Während im Norden die Sandmänner Recht sprachen, leisteten im Süden weitere Sandmänner des ausgehenden Mittelalters wahre Knochenarbeit. Denn feiner Sand erfreute sich mittlerweile großer Beliebtheit in der Medizin, im Haushalt und in den Schreibstuben. Bis dahin legte er jedoch einen weiten Weg zurück – vom Sandschürfen über das mühevolle Zerhauen und Zerbröseln zum pulverfeinen Utensil, das unter härtesten Bedingungen in die Haushalte geliefert wurde. Auch über diese Knochenarbeit berichtet uns Hans-Georg Sandmann und lädt uns mit ausführlichen Quellenhinweisen ein, noch ein wenig mehr über Leben und Leiden der Sandmännchen und –weibchen zu erfahren und dabei durchaus Vergleiche mit den Arbeitsbedingungen weniger privilegierter Arbeitnehmer:innen unserer Zeit anzustellen.

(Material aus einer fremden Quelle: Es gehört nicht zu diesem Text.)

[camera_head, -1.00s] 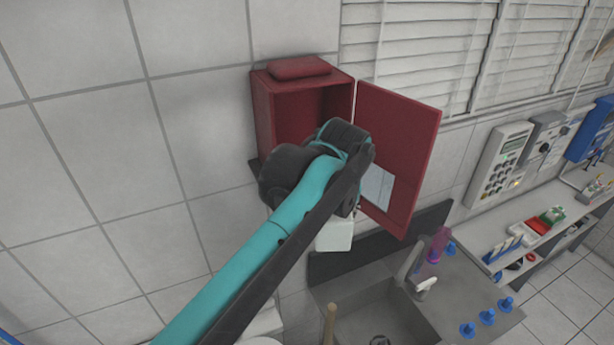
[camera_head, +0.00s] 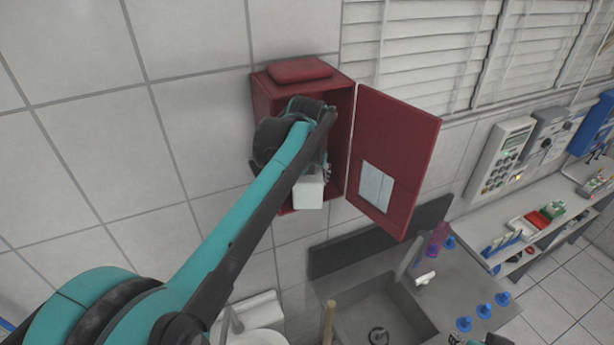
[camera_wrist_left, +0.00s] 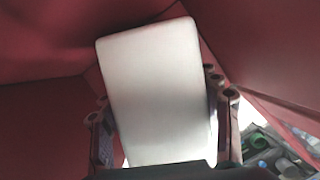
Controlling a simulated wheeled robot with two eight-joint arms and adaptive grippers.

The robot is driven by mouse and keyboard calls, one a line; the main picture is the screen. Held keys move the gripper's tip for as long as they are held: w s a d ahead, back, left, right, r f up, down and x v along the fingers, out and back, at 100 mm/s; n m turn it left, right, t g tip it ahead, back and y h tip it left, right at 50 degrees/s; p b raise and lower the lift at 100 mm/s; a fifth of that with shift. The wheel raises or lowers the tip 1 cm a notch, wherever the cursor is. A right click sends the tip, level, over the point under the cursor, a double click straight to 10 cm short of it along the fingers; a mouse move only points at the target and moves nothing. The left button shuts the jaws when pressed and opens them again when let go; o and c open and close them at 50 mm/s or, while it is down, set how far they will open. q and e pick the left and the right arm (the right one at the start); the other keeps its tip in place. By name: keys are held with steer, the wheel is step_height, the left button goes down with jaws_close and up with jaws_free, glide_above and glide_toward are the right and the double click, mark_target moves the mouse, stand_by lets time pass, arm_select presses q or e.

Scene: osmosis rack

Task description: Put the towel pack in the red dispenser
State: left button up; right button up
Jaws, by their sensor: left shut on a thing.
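The red dispenser (camera_head: 263,97) hangs on the tiled wall with its door (camera_head: 396,135) swung open to the right. My left gripper (camera_head: 314,168) is at the dispenser's open front and shut on the white towel pack (camera_head: 308,193). In the head view the pack's lower end shows below my gripper, near the bottom of the opening. In the left wrist view the pack (camera_wrist_left: 157,90) stands slightly tilted between the fingers, with red walls around it. My arm hides much of the opening, so I cannot tell whether the pack touches the dispenser's floor.
A pale sheet (camera_head: 376,187) is on the door's inner face. Below are a grey sink (camera_head: 365,310), a tap (camera_head: 408,255) and several blue knobs. A shelf with small items stands at right. The left wall is clear. A cropped dark shape shows at the bottom right edge.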

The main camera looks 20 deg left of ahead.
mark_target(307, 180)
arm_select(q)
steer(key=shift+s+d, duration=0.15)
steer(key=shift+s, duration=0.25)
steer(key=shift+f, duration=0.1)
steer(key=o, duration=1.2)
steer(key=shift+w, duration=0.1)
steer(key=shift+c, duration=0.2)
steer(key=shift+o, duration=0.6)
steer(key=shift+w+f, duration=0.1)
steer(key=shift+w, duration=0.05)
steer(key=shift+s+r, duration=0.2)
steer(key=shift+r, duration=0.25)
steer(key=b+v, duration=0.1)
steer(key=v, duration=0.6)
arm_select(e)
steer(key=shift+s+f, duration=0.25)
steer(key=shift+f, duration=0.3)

Als ich auf dem Maimarkt 2019 erstmals einen kleinen Vortrag Hans-Georg Sandmanns über die Richter, Knochenarbeiter:innen und Fabelwesen hörte, staunte ich sehr. Dieses bemerkenswerte Buch wird nicht nur Sandmännchen-Nostalgikern gefallen, sondern jeden Geschichtsinteressierten fesseln. Versehen mit etlichen sozialkritischen Anmerkungen hat Hans-Georg Sandmann vieles ans Tageslicht gebracht, was lange Zeit vergessen war oder unbeachtet in den Tiefen von Morpheus‘ Reich schlummerte.

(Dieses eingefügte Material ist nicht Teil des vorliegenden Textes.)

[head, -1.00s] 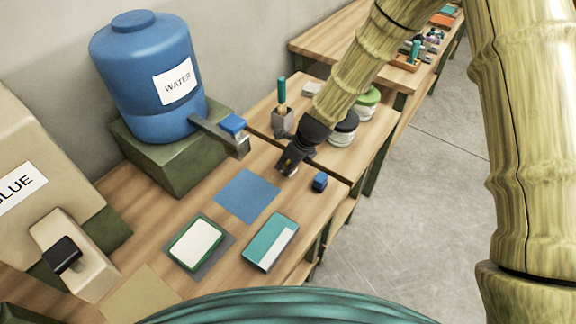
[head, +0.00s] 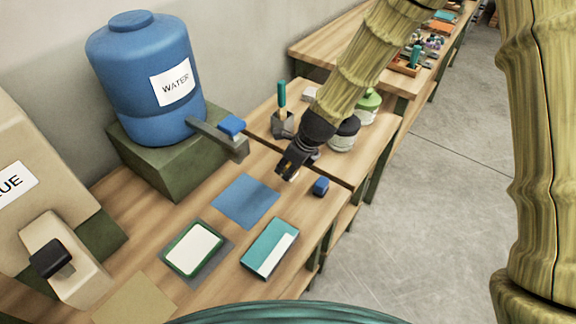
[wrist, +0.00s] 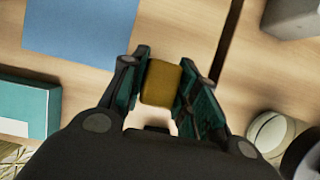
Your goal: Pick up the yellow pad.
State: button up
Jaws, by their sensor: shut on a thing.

Auf knapp 125 Seiten inklusive 175 spannenden Kommentaren, gebunden in purpurnes Leinen mit goldgeprägtem Titel, informiert und unterhält er uns gleichermaßen über die wahre Geschichte des Sandmanns. Ein Buch zum Nachdenken, zum Vertiefen, schön zu lesen und schön in seiner Gestaltung. Ein echtes Kleinod.
Von Richtern, KnochenbrecherInnen und Fabelwesen – Die wahre Geschichte des Sandmanns
ISBN 978-3-926150-39-4, erhältlich über
Quadrate TV Verlag
Evelyn und Hans-Georg Sandmann
G 7, 35
68159 Mannheim
Telefon: 0621 – 15 67 370
e-Mail: hans-georg_sandmann@web.de
Eine weitere Leseempfehlung aus dem Verlag: "Nachtzeit – Erzählungen aus Traum und Wirklichkeit"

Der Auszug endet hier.